= TASK INSTRUCTIONS =
Type out the complete listing below word for word, without its pictures.

________

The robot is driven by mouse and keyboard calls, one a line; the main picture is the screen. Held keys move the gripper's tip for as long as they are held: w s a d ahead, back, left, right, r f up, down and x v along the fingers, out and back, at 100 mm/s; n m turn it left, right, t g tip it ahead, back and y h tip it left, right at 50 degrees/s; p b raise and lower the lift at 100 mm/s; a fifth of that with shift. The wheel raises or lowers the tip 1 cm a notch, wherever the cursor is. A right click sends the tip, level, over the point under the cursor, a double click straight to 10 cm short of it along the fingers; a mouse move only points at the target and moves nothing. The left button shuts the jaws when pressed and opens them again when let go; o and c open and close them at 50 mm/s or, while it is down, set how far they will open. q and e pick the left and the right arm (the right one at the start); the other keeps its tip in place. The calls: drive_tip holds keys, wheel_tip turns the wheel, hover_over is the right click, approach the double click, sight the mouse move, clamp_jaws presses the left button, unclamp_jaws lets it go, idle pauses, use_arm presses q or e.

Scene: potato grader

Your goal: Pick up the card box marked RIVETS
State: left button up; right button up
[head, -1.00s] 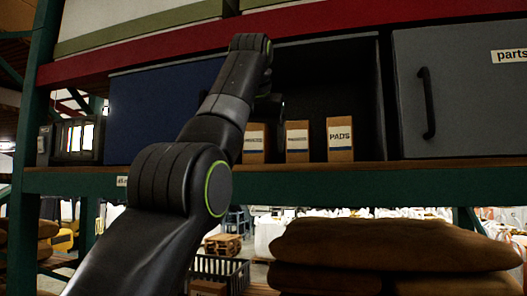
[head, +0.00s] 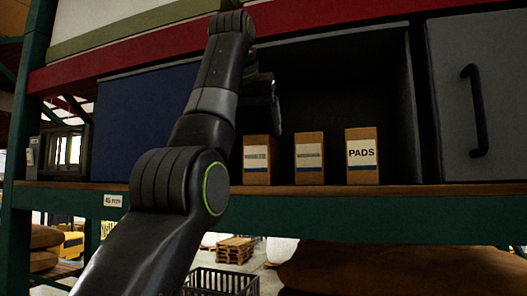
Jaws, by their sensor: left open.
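Three small brown card boxes stand upright in a row on the shelf, inside a dark open compartment. The right box (head: 362,172) reads PADS. The left box (head: 257,175) and the middle box (head: 309,176) have white and blue labels too small and blurred to read, so I cannot tell which is marked RIVETS. My left gripper (head: 274,115) is open and seen from behind my arm, in front of the compartment. It shows above and between the left and middle boxes, and slightly overlaps the left box's upper right edge. My right gripper is not in view.
A grey door (head: 500,100) with a black handle is right of the compartment, and a blue panel (head: 145,120) is left of it. The green shelf beam (head: 380,215) runs below the boxes. Brown sacks (head: 400,272) and a dark crate (head: 225,282) lie lower down.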

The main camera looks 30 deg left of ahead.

________

= ANSWER TO THE EXERCISE =
The robot is driven by mouse and keyboard calls, one a line; the main picture is the screen. Held keys move the gripper's tip for as long as they are held: w s a d ahead, back, left, right, r f up, down and x v along the fingers, out and back, at 100 mm/s; n m turn it left, right, t g tip it ahead, back and y h tip it left, right at 50 degrees/s; p b raise and lower the lift at 100 mm/s; a fifth of that with shift. The wheel raises or lowers the tip 1 cm a notch, wherever the cursor is. A right click sends the tip, level, over the point under the cursor, a double click straight to 10 cm short of it along the fingers; a mouse move only points at the target and moves nothing. The left button shuts the jaws when pressed and opens them again when let go; o and c open and close them at 50 mm/s or, while it is down, set how far they will open. q and e pick the left and the right arm (the right one at the start); the other keeps its tip in place. The calls: drive_tip holds keys, wheel_tip turns the wheel, hover_over is the right click, approach the double click, sight the mouse move, clamp_jaws presses the left button, unclamp_jaws lets it go, idle pauses, use_arm presses q or e.

Scene: potato grader

Your goal: Pick up the card box marked RIVETS
State: left button up; right button up
[head, -1.00s] 
[head, +0.00s] 
Jaws, by their sensor: left open.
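Three small brown card boxes stand upright in a row on the shelf, inside a dark open compartment. The right box (head: 362,172) reads PADS. The left box (head: 257,175) and the middle box (head: 309,176) have white and blue labels too small and blurred to read, so I cannot tell which is marked RIVETS. My left gripper (head: 274,115) is open and seen from behind my arm, in front of the compartment. It shows above and between the left and middle boxes, and slightly overlaps the left box's upper right edge. My right gripper is not in view.
A grey door (head: 500,100) with a black handle is right of the compartment, and a blue panel (head: 145,120) is left of it. The green shelf beam (head: 380,215) runs below the boxes. Brown sacks (head: 400,272) and a dark crate (head: 225,282) lie lower down.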

The main camera looks 30 deg left of ahead.

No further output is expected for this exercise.